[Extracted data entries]
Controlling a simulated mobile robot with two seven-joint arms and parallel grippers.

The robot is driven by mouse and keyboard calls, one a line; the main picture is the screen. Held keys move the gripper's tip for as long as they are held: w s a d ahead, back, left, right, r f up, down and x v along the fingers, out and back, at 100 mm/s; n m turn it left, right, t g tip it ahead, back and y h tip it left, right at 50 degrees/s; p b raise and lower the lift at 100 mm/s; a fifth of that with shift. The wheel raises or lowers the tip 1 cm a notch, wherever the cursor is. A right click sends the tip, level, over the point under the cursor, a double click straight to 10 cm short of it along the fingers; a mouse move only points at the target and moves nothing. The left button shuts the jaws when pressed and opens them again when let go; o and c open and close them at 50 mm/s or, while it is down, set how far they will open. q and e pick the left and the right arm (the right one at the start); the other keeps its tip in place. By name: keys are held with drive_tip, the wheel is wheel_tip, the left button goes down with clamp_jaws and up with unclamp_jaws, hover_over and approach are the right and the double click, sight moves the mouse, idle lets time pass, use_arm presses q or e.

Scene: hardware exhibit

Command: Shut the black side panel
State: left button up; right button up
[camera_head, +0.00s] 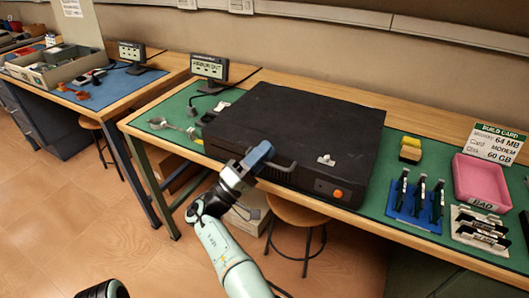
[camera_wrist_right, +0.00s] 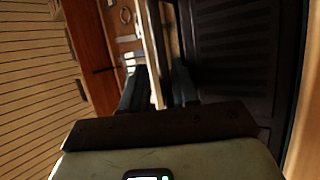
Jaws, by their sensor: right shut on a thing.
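The black side panel (camera_head: 300,120) is the broad dark top face of a black computer case (camera_head: 320,183) lying flat on the table. A dark bar handle (camera_head: 283,167) sticks out at the case's front left. My right gripper (camera_head: 258,157) is at the left end of this handle and shut on it. Its fingers also show in the right wrist view (camera_wrist_right: 157,92), beside a dark ribbed surface (camera_wrist_right: 235,50). The fingers hide their part of the handle. I cannot tell whether a gap remains under the panel.
The case stands on a green mat (camera_head: 396,215). To its right are a blue rack (camera_head: 415,207), a pink tray (camera_head: 480,183) and a build card (camera_head: 497,143). A small display (camera_head: 209,67) stands behind left. A stool (camera_head: 297,212) is under the table.

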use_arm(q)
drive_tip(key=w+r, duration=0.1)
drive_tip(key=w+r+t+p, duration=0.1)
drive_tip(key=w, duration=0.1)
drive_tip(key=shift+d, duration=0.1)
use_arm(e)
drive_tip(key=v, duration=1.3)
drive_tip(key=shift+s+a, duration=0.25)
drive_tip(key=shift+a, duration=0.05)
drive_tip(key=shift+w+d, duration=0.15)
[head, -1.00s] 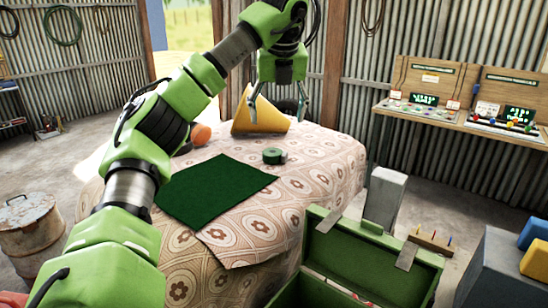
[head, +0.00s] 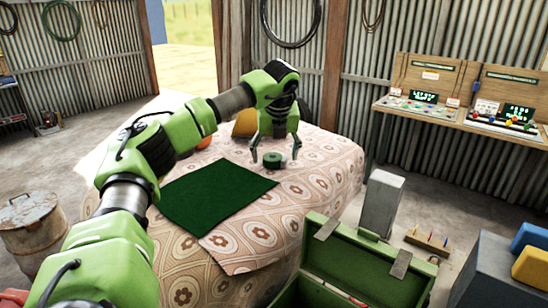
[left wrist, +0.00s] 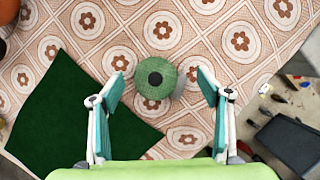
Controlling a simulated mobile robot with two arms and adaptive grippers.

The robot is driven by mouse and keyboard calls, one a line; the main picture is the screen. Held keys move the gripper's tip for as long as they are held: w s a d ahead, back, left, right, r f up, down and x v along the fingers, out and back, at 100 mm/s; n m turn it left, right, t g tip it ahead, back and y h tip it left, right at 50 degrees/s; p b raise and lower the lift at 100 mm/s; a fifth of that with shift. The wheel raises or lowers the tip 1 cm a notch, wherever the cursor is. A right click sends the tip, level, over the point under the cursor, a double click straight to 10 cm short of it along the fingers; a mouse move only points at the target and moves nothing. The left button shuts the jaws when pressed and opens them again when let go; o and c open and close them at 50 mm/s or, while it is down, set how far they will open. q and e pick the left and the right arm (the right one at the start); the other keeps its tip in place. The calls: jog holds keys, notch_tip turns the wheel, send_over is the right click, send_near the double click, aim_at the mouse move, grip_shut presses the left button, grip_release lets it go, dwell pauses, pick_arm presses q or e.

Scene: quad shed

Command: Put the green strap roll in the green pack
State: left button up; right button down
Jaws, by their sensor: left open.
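The green strap roll (head: 273,160), a short round roll with a dark centre, lies flat on the patterned tablecloth. My left gripper (head: 276,153) points down just above it, open, with its fingers on either side. In the left wrist view the roll (left wrist: 163,77) shows ahead of and between the two spread fingertips (left wrist: 160,85), with gaps on both sides. An open green case (head: 350,262) stands at the bottom right with its lid up; its inside is mostly hidden. I cannot tell if it is the green pack. My right gripper is not in view.
A dark green cloth (head: 215,205) lies flat left of the roll. A yellow object (head: 245,123) and an orange ball (head: 207,122) are behind my left arm. A grey block (head: 381,203) stands beyond the case. The tablecloth (head: 330,165) right of the roll is clear.

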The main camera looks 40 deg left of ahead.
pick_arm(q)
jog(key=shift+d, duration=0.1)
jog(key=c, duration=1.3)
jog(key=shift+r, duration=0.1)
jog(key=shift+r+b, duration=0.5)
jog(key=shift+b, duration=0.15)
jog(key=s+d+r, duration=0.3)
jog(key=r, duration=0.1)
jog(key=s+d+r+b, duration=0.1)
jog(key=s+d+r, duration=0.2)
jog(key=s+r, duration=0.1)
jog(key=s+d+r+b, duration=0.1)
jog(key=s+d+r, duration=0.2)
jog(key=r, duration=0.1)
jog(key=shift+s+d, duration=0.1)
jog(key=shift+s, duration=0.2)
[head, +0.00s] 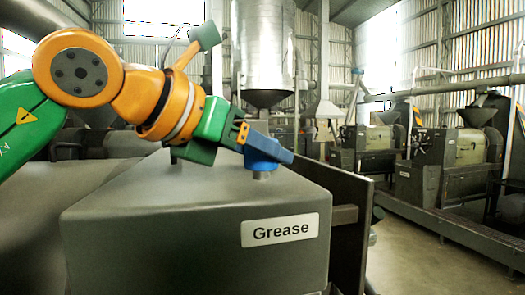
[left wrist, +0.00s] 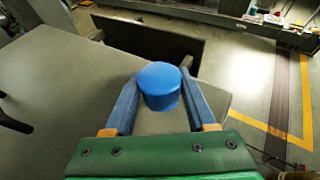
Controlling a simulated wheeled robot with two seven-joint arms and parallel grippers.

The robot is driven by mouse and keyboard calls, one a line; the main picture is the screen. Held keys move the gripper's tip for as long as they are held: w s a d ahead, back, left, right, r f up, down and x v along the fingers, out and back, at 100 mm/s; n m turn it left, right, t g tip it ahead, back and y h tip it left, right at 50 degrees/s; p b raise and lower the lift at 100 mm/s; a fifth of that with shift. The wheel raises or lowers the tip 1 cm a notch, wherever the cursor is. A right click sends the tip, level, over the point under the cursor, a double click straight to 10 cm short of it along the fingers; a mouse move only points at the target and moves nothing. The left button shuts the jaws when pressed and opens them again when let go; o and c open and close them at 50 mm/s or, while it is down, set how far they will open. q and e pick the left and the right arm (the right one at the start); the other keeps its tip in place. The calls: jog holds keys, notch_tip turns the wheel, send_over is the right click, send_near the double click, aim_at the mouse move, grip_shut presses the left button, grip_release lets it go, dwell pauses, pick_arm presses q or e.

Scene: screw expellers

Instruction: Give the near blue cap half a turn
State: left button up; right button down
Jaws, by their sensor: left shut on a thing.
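The near blue cap (head: 261,157) stands on a short stem on top of the grey box with the "Grease" label (head: 279,230). In the left wrist view the cap (left wrist: 159,86) is a round blue knob between the two blue fingers. My left gripper (head: 272,149) comes in from the left above the box and is shut on the cap. In the left wrist view a finger of the left gripper (left wrist: 160,92) lies along each side of the cap. The far finger and part of the cap are hidden in the head view. My right gripper is out of view.
The top of the grey box (head: 150,200) is otherwise clear. A dark upright panel (head: 345,190) stands close at its right side. Screw expeller machines (head: 440,165) stand farther back on the right, and a metal hopper (head: 262,50) rises behind the box.

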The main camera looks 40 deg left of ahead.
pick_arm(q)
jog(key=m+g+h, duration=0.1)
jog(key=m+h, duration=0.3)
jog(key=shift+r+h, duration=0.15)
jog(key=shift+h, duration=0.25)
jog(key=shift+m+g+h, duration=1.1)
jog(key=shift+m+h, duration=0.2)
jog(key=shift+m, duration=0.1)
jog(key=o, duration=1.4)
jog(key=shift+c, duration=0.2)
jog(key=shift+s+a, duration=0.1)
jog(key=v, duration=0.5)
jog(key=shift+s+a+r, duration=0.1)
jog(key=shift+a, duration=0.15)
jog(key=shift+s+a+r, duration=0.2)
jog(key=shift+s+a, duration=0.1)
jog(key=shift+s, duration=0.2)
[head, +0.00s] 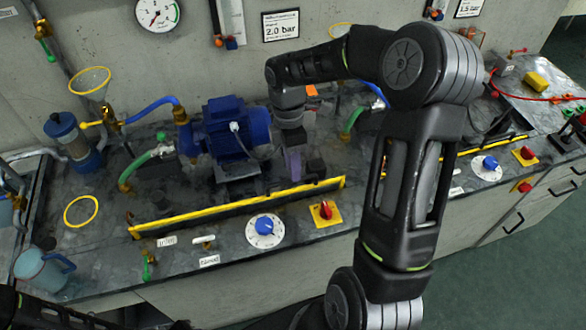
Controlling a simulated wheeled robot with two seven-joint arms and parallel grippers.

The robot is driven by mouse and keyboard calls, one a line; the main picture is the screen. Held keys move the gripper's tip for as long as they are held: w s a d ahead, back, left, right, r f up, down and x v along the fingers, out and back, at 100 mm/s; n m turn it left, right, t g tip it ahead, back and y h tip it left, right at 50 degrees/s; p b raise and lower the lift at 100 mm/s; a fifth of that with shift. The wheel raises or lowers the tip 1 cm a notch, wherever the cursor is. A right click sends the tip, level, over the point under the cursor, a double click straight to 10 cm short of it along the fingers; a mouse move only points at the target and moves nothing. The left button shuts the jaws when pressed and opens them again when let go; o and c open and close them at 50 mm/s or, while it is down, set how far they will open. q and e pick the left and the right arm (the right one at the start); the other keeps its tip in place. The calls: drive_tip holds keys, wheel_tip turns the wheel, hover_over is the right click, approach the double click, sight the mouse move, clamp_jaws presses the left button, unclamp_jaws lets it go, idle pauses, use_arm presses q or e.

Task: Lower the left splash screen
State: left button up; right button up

* _Given instruction_:
Copy every line from the records above that contains the word "simulated".

* _Written response_:
Controlling a simulated mobile robot with two seven-joint arms and parallel grippers.
Controlling a simulated mobile robot with two arms and adaptive grippers.
Controlling a simulated wheeled robot with two seven-joint arms and parallel grippers.
Controlling a simulated wheeled robot with two seven-joint arms and parallel grippers.

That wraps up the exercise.